Britain is planning a new effort to help poor countries reduce their huge debts by offering to pay off 10 percent of the total owed to international agencies and challenging other nations to follow suit, said Gordon Brown, the chancellor of the Exchequer. In an address on Sunday to an advocacy group called the Trade Justice Movement, Mr. Brown also plans to repeat an earlier proposal that the International Monetary Fund should revalue its vast gold reserves, currently priced at a tenth of their market value, and use the proceeds to cancel some third world debt, according to a text of his remarks published Saturday in The Guardian and later confirmed by the Treasury.

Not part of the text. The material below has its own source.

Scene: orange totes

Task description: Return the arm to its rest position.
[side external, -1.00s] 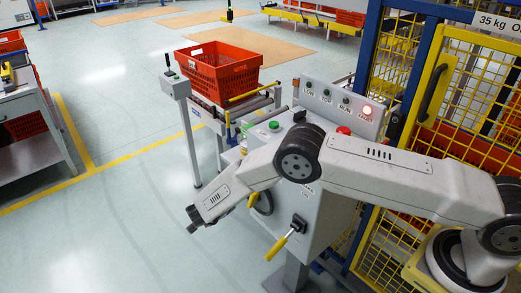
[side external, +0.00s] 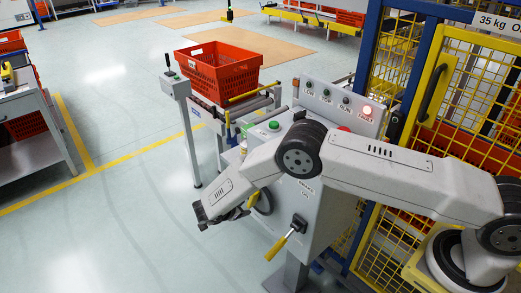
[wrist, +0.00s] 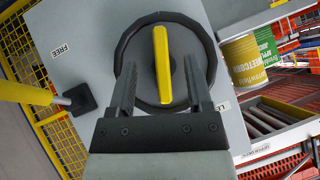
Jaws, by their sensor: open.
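My gripper (wrist: 160,75) is open in the wrist view, its dark fingers apart with nothing between them in contact that I can make out. A round dark dial with a yellow handle (wrist: 162,65) shows beyond and between the fingers; the gap in depth is hard to judge. In the side external view my gripper (side external: 238,213) is low at the left of the grey control box (side external: 320,215), near the dial, and partly hidden by my wrist. My arm reaches from the right across the front of the box.
A yellow-handled lever (side external: 280,245) juts from the box; its handle also shows in the wrist view (wrist: 25,92). An orange tote (side external: 217,72) sits on the roller conveyor. Yellow mesh fencing (side external: 485,75) stands right.

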The issue is rising once more on the international agenda because a previous mechanism for debt relief, set up in 1996 by the World Bank and the International Monetary Fund, is to be renewed in December for two years. James D. Wolfensohn, the president of the World Bank, said Friday in Washington that the White House had devised a plan to cancel some third world debt, Reuters reported. Senator John Kerry, the Democratic presidential challenger, has also promised to lead efforts to cancel the debts of impoverished countries if he is elected.

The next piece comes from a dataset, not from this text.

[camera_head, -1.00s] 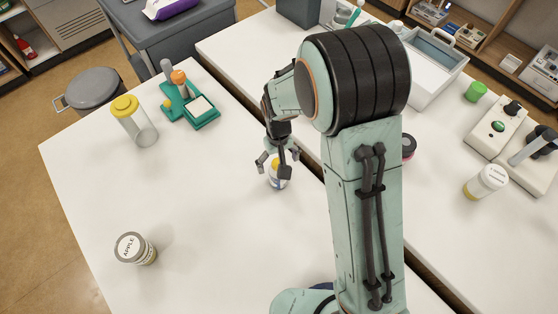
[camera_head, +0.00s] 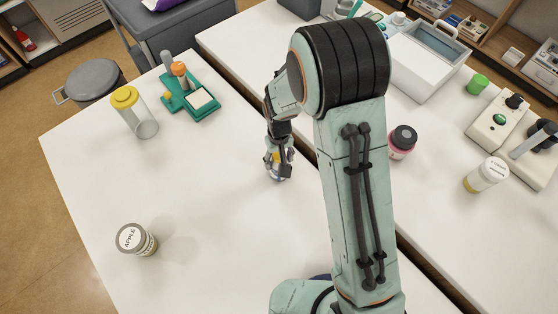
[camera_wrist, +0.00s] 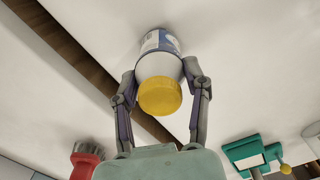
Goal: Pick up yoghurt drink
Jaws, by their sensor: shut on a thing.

Mr. Brown's proposal is significant because it comes just days before the annual meetings of the World Bank and the International Monetary Fund in Washington. The finance ministers of the Group of 7 major industrial nations, including Mr. Brown, are also to meet just before those gatherings. "What we hope is that this will break the logjam that has been there for some time," said Brendan Cox, a spokesman for Oxfam, a nonprofit group that has urged accelerated moves to cancel third world debt. "If others follow suit it will be a massive turning point in efforts to end the burden of international debt."

Mr. Brown plans to tell the meeting of anti-debt campaigners on Sunday that Britain will set aside the equivalent of $180 million a year to pay off 10 percent of the money owed by 32 countries to international lenders, notably the World Bank and the African Development Bank. Poor nations contend that they often must choose between paying these debts and meeting urgent needs of their people, or making expenditures that would strengthen their economies.

"Because the poor cannot wait, we intend to lead by example by paying our share of their payments to the World Bank and the African Development Bank," Mr. Brown is planning to say. "We do this alone today, but we urge you to use your moral authority to urge other countries to follow suit so that poor countries can look forward to a future free from the shackles of debt."

Mr. Brown will also argue that the debt owed to the International Monetary Fund could be cut by a revaluation of the fund's gold stocks, currently worth $8.5 billion when valued at $40 per ounce. The market price for gold is now over $400 an ounce. "Because we cannot bury the hopes of half of humanity in the lifeless vaults of gold, the cancellation of debt owed to the I.M.F. should be paid for by the better use of I.M.F. gold," Mr. Brown plans to say. His speech will be given as part of the preparations for the annual conference of the governing Labor Party in Brighton, in southern England.

Hilary Benn, the minister responsible for British overseas aid, said the British move "throws down a challenge to the rest of the world." Some estimates put the total debt owed by the poorest countries at around $200 billion. Romilly Greenhill, a spokeswoman for the Action Aid debt relief advocacy group, said the sum of $180 million mentioned by Mr. Brown was apparently part of Britain's annual budget for development, currently totaling about $7 billion. "It is not strictly new money in the sense that it has already been included in the aid budget," she said.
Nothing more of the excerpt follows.